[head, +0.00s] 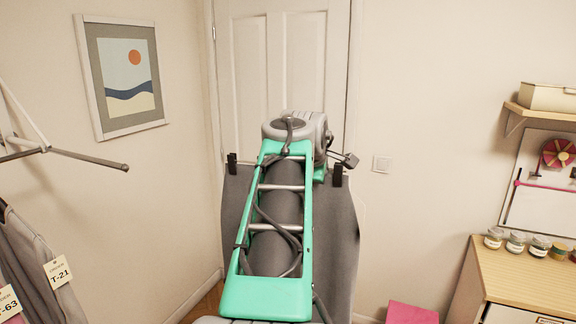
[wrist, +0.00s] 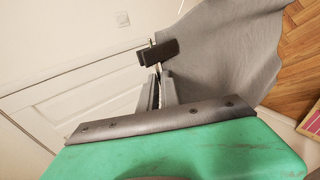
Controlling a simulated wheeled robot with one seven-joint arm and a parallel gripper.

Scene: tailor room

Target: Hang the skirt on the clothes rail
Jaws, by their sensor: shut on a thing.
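The grey skirt (head: 340,232) hangs behind my arm in the head view, with a black clip at each upper corner. In the wrist view the skirt (wrist: 225,55) spreads to the upper right, below a dark clip (wrist: 158,52). My gripper (wrist: 160,82) is shut on the thin metal part of the skirt's hanger beside that clip. My arm hides the middle of the skirt and the gripper in the head view. The clothes rail (head: 85,158) is at the left, its free end pointing right, apart from the skirt.
Tagged garments (head: 35,255) hang at the lower left. A framed picture (head: 125,75) is on the left wall. A white door (head: 285,50) is behind my arm. A wooden cabinet (head: 530,275) with several jars and a pink box (head: 411,313) stand at the right.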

_Required work_
Nothing but the lines from the one with "Controlling a simulated" through the one with "Target: Hang the skirt on the clothes rail" should be retyped; include both and keep them exact.

_Answer in full_
Controlling a simulated wheeled robot with one seven-joint arm and a parallel gripper.

Scene: tailor room

Target: Hang the skirt on the clothes rail

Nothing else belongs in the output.